## TASK REQUIREMENTS:
Every line that holds the string "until" is to be identified and copied.

━━━━━ TASK INPUT ━━━━━

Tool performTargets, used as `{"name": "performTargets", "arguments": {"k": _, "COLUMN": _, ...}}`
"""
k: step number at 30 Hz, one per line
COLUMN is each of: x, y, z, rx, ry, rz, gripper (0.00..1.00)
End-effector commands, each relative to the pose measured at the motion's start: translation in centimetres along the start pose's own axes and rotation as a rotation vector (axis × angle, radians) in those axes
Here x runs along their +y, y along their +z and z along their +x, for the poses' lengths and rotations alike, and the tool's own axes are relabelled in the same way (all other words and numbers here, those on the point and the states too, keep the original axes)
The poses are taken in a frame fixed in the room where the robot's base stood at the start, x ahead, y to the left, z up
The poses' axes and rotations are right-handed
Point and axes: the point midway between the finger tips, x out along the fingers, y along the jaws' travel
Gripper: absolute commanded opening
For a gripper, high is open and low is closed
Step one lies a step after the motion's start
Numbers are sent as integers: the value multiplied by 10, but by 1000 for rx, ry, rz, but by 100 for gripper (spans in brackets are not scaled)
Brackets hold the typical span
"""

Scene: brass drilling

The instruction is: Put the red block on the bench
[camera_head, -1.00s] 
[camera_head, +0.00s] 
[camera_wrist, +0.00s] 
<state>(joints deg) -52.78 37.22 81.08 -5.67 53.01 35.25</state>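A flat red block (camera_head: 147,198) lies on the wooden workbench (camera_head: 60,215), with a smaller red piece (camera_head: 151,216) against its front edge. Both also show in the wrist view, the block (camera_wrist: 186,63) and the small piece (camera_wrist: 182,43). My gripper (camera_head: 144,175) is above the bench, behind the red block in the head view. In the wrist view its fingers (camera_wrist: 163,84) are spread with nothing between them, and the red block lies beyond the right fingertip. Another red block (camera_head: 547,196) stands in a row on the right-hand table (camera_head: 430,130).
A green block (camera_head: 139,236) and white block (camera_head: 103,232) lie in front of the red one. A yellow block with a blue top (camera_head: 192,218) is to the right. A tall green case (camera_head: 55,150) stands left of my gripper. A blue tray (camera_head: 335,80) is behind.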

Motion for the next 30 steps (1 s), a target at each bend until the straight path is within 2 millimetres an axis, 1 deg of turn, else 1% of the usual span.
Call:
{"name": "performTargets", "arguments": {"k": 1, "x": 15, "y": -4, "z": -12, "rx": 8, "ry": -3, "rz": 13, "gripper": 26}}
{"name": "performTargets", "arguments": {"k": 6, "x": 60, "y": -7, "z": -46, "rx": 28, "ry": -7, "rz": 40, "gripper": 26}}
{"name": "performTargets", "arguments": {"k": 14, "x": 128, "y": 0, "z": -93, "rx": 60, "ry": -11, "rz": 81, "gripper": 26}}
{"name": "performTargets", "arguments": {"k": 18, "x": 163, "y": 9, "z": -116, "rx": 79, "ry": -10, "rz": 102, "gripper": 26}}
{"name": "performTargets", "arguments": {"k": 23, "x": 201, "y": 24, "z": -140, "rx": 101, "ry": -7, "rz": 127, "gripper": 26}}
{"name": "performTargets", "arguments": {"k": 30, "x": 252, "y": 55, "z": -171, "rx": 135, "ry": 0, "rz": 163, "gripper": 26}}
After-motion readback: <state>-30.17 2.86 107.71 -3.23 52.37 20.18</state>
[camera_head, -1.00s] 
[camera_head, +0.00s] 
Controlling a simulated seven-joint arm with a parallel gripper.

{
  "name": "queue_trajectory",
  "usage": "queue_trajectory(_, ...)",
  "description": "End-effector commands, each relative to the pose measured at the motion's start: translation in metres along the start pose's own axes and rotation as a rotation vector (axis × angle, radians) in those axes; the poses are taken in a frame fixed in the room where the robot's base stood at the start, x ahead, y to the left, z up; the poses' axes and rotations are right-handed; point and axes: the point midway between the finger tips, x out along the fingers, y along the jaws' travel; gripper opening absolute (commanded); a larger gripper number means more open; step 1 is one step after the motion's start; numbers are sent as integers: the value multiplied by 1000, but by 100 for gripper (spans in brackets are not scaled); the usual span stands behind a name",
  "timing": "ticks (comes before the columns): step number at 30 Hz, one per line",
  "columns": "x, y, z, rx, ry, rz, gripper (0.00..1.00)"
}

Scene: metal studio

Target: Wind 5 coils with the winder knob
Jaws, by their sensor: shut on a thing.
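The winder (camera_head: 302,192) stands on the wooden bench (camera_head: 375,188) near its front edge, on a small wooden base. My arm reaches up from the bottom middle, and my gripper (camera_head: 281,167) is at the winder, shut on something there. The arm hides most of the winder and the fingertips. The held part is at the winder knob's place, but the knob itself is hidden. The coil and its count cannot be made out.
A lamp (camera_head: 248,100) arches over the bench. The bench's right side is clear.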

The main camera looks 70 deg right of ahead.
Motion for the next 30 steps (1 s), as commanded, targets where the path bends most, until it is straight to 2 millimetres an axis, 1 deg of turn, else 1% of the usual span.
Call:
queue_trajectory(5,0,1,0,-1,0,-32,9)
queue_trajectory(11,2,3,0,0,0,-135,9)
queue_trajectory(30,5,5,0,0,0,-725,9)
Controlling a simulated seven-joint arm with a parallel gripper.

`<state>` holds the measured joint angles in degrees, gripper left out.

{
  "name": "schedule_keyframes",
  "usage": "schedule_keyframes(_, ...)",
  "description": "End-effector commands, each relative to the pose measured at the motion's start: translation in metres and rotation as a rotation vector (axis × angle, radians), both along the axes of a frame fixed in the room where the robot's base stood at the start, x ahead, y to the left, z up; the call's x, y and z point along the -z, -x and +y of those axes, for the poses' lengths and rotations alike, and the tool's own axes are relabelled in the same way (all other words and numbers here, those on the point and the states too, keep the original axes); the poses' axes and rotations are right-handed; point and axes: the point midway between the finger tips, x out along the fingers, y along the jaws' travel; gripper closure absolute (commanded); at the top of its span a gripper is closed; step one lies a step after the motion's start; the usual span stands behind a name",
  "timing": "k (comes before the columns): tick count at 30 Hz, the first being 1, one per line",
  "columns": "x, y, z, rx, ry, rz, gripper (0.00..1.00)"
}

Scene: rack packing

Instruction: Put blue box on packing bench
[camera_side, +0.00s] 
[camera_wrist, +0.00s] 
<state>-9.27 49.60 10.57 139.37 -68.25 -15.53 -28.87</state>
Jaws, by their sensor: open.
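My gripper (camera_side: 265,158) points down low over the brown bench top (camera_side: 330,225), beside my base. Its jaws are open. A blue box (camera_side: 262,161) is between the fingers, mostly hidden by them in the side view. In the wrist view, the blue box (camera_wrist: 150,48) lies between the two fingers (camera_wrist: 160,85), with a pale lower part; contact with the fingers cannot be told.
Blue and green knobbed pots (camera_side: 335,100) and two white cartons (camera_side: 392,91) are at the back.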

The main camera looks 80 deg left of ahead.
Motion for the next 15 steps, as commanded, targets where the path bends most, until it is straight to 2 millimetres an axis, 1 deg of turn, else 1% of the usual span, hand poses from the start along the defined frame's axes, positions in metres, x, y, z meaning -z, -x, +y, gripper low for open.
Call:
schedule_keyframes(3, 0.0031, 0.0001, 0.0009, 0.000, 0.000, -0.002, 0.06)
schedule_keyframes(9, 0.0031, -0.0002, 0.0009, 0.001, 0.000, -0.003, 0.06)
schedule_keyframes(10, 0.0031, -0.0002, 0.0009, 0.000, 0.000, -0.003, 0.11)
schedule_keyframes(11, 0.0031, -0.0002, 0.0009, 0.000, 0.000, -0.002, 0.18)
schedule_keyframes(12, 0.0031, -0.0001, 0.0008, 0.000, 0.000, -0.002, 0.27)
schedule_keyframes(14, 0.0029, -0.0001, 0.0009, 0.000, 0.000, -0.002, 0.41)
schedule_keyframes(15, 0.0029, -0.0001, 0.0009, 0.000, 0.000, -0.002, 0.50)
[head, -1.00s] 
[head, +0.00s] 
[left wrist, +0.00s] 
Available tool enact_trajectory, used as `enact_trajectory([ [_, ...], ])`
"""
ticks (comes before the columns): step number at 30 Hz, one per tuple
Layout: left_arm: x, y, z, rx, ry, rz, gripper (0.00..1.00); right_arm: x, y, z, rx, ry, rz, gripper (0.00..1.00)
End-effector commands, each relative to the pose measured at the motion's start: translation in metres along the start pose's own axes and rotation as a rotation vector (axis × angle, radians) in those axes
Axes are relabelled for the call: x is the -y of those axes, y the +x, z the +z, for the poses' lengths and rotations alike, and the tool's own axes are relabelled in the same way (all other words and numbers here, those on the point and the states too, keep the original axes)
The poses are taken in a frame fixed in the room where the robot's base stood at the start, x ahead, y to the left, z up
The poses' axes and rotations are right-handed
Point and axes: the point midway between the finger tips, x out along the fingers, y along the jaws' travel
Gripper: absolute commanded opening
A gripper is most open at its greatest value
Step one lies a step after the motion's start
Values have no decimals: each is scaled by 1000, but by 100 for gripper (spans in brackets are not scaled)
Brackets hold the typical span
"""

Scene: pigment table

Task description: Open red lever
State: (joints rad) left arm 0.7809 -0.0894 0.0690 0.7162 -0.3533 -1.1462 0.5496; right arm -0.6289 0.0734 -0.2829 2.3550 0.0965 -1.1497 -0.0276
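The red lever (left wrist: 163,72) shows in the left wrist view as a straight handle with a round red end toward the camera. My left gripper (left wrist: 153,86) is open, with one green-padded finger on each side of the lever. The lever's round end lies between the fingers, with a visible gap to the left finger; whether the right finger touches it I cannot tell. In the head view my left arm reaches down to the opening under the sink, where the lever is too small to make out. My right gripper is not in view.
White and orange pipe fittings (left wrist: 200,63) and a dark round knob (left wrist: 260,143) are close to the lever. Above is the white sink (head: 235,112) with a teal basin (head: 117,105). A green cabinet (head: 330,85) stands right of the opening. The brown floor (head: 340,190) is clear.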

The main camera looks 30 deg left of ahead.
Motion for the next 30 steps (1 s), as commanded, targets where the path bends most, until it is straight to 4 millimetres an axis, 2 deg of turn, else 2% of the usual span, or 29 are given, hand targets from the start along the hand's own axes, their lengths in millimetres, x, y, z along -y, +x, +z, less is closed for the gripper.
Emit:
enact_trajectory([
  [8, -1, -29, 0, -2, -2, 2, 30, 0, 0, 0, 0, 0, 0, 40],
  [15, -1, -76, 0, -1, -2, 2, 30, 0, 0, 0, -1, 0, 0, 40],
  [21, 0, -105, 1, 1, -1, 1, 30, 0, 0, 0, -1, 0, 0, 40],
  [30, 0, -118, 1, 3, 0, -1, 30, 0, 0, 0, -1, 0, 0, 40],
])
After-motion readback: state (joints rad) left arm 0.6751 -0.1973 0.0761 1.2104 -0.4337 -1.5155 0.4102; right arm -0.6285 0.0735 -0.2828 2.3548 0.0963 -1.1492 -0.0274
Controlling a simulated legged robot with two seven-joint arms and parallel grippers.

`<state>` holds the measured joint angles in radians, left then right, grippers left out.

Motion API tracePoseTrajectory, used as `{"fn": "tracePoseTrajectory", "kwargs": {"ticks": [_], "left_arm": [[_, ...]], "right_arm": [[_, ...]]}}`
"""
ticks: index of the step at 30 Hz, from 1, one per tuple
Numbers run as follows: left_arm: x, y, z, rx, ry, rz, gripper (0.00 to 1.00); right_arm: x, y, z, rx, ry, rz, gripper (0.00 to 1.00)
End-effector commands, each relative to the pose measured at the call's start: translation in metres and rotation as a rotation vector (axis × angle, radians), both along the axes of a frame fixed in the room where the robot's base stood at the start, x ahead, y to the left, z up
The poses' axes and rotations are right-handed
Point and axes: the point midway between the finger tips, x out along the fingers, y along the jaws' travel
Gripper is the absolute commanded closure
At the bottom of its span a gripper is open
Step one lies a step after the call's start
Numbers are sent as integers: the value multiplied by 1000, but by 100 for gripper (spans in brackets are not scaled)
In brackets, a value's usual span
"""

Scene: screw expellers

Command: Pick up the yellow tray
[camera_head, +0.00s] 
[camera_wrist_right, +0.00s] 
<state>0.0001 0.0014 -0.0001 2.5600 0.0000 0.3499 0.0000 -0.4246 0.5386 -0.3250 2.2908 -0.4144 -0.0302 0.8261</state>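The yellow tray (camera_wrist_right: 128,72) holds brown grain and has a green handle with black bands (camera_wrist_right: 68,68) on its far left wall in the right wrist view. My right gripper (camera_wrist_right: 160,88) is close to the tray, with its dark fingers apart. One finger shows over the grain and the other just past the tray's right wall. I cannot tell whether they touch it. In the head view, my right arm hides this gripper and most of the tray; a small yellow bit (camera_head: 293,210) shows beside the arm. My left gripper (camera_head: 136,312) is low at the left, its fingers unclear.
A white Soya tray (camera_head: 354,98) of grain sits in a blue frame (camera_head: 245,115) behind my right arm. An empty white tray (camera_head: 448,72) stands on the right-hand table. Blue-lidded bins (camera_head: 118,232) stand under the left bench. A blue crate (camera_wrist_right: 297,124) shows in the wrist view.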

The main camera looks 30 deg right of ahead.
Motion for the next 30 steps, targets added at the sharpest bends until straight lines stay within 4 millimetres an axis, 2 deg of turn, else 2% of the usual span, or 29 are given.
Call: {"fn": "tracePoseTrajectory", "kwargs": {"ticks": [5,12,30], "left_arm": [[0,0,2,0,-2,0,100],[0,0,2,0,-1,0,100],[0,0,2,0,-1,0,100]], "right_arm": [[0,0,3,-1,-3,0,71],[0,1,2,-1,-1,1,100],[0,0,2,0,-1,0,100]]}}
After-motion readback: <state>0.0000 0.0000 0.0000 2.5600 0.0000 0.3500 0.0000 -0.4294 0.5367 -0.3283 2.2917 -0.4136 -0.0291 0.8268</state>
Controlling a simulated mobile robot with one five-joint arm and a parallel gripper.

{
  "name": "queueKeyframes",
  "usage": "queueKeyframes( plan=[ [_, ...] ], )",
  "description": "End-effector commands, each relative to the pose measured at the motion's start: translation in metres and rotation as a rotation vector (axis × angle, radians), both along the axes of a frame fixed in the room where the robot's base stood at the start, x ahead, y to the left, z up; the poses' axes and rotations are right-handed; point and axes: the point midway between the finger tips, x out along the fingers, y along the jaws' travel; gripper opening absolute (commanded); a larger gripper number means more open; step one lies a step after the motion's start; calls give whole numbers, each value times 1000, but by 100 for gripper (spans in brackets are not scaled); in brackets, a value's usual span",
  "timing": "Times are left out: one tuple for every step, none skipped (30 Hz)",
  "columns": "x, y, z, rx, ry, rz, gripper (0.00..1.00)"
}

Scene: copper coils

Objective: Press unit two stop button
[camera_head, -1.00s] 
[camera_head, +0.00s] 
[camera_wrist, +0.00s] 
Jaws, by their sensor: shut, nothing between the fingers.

━━━━━

## ANSWER TO THE TASK:
Motion for the next 30 steps (1 s), a target at each bend until the straight path is within 2 millimetres an axis, 1 deg of turn, else 1% of the usual span.
Motion for the next 30 steps (1 s), as commanded, targets where the path bends most, until it is straight to 2 millimetres an axis, 1 deg of turn, else 1% of the usual span.
Motion for the next 15 steps, as commanded, targets where the path bends most, until it is straight to 2 millimetres an axis, 1 deg of turn, else 1% of the usual span, hand poses from the start along the defined frame's axes, positions in metres, x, y, z meaning -z, -x, +y, gripper low for open.
Motion for the next 30 steps (1 s), as commanded, targets where the path bends most, until it is straight to 4 millimetres an axis, 2 deg of turn, else 2% of the usual span, or 29 are given, hand targets from the start along the hand's own axes, their lengths in millimetres, x, y, z along -y, +x, +z, less is closed for the gripper.
Motion for the next 30 steps, targets added at the sharpest bends until straight lines stay within 4 millimetres an axis, 2 deg of turn, else 2% of the usual span, or 29 are given.

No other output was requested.